For and Against: management styles

Has self-organisation become a more effective way of running a business than the top-down approach?

Command and control, or top-down management, has its place for certain things: ensuring nuclear safety for example, or as a way of allocating scarce resources when demand for them is unlimited. The trouble is, organisations rely more on self-organisation among their participants to be successful.

Dr Manfred Hellrigl, an authority on 'social capital', says all organisations depend on self-organisation. The more complex the operation, the more true this is. The issue is how to promote self-organisation: the answer is to build networks. Hellrigl cites the difference between traffic lights (command and control) and roundabouts (self-organisation), where more reliance is placed on distributed intelligence.

Peter Senge, author of 'The Fifth Discipline', says that one of the keys to organisational learning is peer-to-peer networks. He cites the example of Hewlett Packard, where researchers found that as long as the networks were not disrupted, the team was still able to develop high-performing products and lead a technologically intense and fast-changing industry.

Command and control starts at an early age. Schools are organised using the mass-production model favoured'by our industrial forbears - they created the education system to provide labour. At school, we are taught the importance of tangible, logical, rational processing of information and facts.
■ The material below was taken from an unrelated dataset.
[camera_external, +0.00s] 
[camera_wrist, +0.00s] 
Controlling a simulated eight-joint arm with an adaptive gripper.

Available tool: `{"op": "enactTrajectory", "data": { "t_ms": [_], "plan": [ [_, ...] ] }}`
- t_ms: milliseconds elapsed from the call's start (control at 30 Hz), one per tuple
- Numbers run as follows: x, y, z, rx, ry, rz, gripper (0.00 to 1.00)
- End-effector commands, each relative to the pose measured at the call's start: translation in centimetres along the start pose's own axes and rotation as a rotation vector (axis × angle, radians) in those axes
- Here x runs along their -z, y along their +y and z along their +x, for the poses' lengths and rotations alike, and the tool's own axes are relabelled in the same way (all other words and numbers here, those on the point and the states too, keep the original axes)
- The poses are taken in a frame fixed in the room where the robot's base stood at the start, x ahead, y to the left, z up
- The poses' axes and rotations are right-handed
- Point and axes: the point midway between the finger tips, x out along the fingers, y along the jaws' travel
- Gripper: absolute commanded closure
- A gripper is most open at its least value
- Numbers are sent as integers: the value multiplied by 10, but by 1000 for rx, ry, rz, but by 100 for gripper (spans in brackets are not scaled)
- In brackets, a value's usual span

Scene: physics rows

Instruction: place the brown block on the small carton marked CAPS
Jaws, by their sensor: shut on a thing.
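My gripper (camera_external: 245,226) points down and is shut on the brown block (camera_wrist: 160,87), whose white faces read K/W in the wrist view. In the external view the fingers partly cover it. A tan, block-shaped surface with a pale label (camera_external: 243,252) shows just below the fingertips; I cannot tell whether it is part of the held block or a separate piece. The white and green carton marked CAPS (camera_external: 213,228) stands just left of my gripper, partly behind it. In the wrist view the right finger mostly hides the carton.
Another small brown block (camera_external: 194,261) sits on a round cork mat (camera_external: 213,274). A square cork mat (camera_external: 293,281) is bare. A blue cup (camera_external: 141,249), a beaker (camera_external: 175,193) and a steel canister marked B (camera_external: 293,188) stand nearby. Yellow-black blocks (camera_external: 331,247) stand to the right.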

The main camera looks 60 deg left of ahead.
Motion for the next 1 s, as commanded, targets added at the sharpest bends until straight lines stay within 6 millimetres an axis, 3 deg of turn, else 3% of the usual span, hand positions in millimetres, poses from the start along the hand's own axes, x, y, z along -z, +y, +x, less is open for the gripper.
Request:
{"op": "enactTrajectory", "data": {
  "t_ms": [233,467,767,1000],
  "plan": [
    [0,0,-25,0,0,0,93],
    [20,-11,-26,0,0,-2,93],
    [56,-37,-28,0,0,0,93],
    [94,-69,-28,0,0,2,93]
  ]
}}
We are conditioned to favour this mode of thinking throughout our lives, and are expected to pick up social skills.

We might discover some hierarchies exist because of their main participants' need for status and power. Psychologist Abraham Maslow said that 'self-actualisers' - those who seek to become spiritually whole in their lives - are not invested in power over other people.

All this leads to organisations that are less conscious of networks than they are of hierarchy. They may be rather good at fighting fires, but have to allow a crisis to develop first.

Another consequence of top-down management is the development of silos, usually delineated by role and function. It becomes comfortable for employees to remain in role - the organisation struggles to achieve cross-functional coordination. The top management and its targets become the customer, and the result can be dismal.

History shows that in difficult times, those with strong networks thrive. They are best placed to adapt to change. Modern managers need to hone their effectiveness at forming, developing and drawing on their relationships within and beyond the workplace.

We are rarely taught explicit skills for relating to other people. We are expected to develop our interpersonal skills through experience. Examine a typical write-up on bullying in the workplace and you'll notice that it's completely silent on the ability of the employees to handle relationships effectively. And yet, that might well be the principal underlying cause of the problems.

The modern manager must often learn to exist in an environment that is explicitly command and control, and must simultaneously be wholly dependent on implicit networks. One of the most challenging but also liberating things we must learn is the ability to hold two opposing ideas in mind. Quantum mechanics illustrates this in wave-particle duality. Physicist Niels Bohr was fond of saying that the opposite of a profound truth is often another profound truth. In other words, many questions have not one answer, but two.

Science and engineering provides the classic example of the duality we need. That can mean loosening our grip through command and control mechanisms and allowing innovation and performance to emerge from self-organising networks. The modern manager will do well to place less reliance on command and control and strengthen the networks in a fast-changing world.